Check each line of the records below for the word "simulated" and copy those where it appears.
[START Material provided]
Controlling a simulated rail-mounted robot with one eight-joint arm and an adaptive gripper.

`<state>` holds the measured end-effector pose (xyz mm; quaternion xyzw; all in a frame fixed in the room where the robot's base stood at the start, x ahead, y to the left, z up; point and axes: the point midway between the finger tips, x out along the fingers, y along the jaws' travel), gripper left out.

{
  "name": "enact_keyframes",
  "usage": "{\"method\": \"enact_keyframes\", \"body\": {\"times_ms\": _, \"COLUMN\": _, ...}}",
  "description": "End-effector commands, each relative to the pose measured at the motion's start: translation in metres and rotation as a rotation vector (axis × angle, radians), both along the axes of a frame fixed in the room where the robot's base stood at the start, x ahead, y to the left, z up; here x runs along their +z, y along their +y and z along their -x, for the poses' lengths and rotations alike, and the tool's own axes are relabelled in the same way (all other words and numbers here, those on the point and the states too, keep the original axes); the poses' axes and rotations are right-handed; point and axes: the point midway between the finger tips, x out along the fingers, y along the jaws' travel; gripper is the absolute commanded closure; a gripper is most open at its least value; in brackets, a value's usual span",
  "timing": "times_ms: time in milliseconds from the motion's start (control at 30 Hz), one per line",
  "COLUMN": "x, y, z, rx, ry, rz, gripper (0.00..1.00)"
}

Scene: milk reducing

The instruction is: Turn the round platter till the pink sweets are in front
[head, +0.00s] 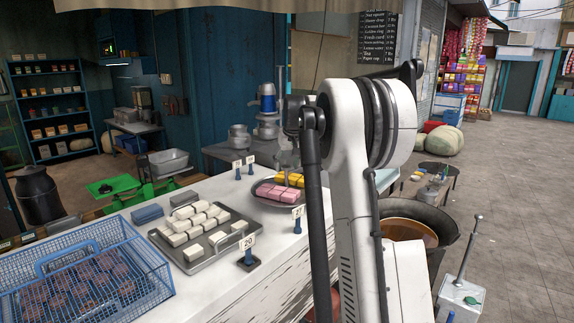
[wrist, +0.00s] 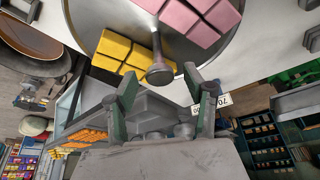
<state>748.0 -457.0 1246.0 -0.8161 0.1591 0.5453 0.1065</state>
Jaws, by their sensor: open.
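The round metal platter (head: 262,201) stands on the white counter and carries pink sweets (head: 272,191) on its near side and yellow sweets (head: 290,179) behind them. In the wrist view the platter (wrist: 98,14) fills the top, with yellow sweets (wrist: 122,52) at left and pink sweets (wrist: 205,18) at right. A grey post with a round knob (wrist: 160,73) rises from the platter between the two groups. My gripper (wrist: 160,77) is open, its two fingers apart on either side of the knob in the picture. Contact cannot be told. In the head view my arm hides part of the platter's right side.
A tray of white sweets (head: 193,264) and a blue wire basket (head: 80,283) stand on the counter to the left. Small price signs (head: 249,251) stand near the platter. A large pan (head: 410,231) is beyond the counter at right.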

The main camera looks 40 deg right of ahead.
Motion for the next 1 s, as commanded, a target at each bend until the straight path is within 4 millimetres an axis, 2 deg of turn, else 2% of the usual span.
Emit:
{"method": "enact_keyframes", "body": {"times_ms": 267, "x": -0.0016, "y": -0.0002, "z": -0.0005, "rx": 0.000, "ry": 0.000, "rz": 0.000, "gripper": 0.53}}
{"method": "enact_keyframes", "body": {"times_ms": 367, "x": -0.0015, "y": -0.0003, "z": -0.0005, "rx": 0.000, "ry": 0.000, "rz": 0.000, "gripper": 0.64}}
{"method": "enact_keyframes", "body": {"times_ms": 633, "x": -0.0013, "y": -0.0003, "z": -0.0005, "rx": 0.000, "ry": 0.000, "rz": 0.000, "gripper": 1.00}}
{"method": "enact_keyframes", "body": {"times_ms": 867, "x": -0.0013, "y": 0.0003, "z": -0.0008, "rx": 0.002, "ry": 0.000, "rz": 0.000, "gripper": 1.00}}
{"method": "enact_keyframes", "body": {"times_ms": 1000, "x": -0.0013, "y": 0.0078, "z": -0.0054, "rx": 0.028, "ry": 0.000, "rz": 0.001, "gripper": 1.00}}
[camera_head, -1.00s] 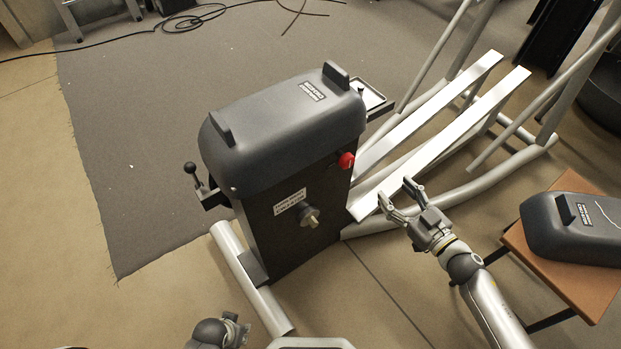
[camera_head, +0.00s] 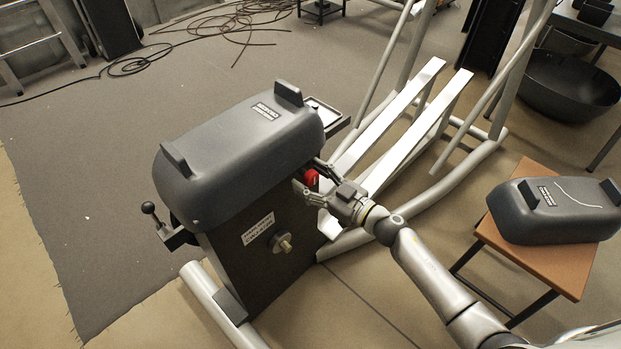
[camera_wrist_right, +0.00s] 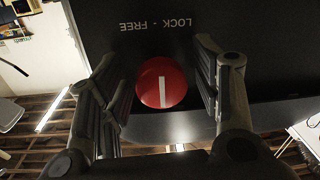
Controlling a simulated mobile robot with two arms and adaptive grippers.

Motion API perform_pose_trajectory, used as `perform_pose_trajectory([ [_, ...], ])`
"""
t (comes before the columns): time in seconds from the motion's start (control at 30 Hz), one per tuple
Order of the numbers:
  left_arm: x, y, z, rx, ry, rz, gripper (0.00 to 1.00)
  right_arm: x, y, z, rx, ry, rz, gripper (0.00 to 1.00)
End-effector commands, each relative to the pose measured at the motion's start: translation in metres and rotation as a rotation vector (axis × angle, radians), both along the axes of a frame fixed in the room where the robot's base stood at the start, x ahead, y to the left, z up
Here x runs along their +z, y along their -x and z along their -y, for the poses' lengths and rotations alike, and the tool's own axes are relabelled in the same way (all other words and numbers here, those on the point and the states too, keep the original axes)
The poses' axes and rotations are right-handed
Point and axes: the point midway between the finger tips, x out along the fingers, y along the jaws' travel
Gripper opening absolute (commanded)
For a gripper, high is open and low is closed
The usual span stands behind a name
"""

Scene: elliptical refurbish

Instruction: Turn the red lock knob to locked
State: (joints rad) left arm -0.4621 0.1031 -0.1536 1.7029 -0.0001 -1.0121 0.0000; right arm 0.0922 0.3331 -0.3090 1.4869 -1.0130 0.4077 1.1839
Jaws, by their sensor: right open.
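The red lock knob (camera_head: 311,178) is on the dark side panel of the grey-covered machine (camera_head: 240,150), near its upper right edge. In the right wrist view the red knob (camera_wrist_right: 161,84) is round with a white line across its lower half. "LOCK - FREE" lettering appears upside down above it. My right gripper (camera_head: 308,178) is open, with one finger on each side of the knob. In the right wrist view the open fingers (camera_wrist_right: 158,85) stand clear of the knob, with gaps on both sides. My left gripper does not show.
A brass-coloured knob (camera_head: 284,245) and a white label (camera_head: 258,229) are lower on the same panel. A black ball-ended lever (camera_head: 149,208) sticks out at left. A spare grey cover (camera_head: 555,210) lies on a wooden stool (camera_head: 575,262) at right. White rails (camera_head: 385,115) extend behind the machine.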

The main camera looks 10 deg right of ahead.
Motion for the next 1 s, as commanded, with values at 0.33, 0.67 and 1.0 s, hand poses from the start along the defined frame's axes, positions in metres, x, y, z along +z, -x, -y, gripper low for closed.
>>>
[END Material provided]
## Worked answer
Controlling a simulated rail-mounted robot with one eight-joint arm and an adaptive gripper.
Controlling a simulated mobile robot with two arms and adaptive grippers.

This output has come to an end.